** BEGIN **

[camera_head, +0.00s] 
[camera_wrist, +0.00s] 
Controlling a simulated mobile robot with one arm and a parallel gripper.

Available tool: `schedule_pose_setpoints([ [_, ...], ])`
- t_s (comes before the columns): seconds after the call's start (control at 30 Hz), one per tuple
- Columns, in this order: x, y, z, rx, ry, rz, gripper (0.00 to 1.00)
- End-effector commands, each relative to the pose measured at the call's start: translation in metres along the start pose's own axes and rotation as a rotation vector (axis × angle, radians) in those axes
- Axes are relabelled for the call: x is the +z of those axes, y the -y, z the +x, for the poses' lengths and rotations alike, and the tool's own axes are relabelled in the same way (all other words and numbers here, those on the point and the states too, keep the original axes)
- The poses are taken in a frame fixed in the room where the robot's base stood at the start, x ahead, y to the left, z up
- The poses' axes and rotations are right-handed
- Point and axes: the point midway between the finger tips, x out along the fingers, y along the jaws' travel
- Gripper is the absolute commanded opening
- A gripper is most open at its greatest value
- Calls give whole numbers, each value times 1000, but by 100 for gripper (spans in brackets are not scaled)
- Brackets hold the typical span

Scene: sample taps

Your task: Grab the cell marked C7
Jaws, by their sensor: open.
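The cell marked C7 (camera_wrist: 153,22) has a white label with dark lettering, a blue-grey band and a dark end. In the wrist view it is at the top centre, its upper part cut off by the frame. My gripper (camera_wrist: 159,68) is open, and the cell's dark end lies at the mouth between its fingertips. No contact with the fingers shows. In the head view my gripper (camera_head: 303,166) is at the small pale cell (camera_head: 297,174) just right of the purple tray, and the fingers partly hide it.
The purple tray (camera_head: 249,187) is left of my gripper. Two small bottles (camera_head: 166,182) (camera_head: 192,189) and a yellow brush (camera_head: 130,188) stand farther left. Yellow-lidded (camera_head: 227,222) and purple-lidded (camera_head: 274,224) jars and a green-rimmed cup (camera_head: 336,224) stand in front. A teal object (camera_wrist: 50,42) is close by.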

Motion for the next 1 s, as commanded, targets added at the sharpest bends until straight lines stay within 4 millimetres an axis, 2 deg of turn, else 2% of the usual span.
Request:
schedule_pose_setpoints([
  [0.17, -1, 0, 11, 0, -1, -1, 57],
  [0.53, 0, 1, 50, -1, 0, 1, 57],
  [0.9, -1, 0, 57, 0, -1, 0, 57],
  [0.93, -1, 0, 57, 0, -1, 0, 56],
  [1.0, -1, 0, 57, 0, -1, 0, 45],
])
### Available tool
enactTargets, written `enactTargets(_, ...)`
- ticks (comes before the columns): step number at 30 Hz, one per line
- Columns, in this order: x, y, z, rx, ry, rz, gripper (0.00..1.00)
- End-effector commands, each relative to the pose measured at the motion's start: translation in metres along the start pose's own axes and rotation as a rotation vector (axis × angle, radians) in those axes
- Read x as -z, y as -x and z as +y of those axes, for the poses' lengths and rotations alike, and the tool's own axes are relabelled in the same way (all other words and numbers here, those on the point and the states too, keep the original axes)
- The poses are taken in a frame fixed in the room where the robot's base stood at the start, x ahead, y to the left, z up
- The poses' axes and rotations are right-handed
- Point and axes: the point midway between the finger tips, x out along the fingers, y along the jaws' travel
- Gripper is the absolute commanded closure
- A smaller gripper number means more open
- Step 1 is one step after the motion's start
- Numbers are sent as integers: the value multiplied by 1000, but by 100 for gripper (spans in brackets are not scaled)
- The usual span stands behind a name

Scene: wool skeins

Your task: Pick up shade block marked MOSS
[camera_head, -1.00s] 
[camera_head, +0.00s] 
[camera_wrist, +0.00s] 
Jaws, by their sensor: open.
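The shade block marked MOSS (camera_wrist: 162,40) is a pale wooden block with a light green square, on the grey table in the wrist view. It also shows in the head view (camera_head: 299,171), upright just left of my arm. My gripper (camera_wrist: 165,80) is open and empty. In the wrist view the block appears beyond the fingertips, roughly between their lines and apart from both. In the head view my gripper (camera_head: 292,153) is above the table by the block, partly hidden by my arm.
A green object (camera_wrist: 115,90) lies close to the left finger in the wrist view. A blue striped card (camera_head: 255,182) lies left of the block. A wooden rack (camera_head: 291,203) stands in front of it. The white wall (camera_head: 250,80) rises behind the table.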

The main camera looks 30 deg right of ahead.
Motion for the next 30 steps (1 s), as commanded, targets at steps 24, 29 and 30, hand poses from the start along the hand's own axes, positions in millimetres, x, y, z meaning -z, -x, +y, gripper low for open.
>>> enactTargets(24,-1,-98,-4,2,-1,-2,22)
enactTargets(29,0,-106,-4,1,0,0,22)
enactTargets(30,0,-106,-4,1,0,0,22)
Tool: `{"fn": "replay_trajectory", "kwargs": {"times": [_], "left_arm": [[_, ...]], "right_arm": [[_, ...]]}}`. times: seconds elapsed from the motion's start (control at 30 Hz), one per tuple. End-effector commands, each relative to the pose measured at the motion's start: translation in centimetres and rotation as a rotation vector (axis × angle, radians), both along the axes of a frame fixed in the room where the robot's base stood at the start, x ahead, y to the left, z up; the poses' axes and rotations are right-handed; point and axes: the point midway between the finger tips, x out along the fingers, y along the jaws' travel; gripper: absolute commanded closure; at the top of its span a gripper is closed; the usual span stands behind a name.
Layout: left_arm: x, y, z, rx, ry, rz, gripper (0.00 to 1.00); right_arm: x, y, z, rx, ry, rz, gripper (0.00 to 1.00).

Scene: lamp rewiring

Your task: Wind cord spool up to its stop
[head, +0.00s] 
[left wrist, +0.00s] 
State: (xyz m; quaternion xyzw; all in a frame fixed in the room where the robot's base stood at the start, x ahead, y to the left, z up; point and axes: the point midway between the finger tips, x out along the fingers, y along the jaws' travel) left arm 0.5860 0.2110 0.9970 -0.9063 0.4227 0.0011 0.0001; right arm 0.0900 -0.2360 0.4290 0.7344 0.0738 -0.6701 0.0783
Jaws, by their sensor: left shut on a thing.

** END **

* [SET EXERCISE]: Single out each line of the records above with the string "spans" in it, and copy it.

* [RESPONSE TO THE EXERCISE]:
- Calls give whole numbers, each value times 1000, but by 100 for gripper (spans in brackets are not scaled)
- Numbers are sent as integers: the value multiplied by 1000, but by 100 for gripper (spans in brackets are not scaled)

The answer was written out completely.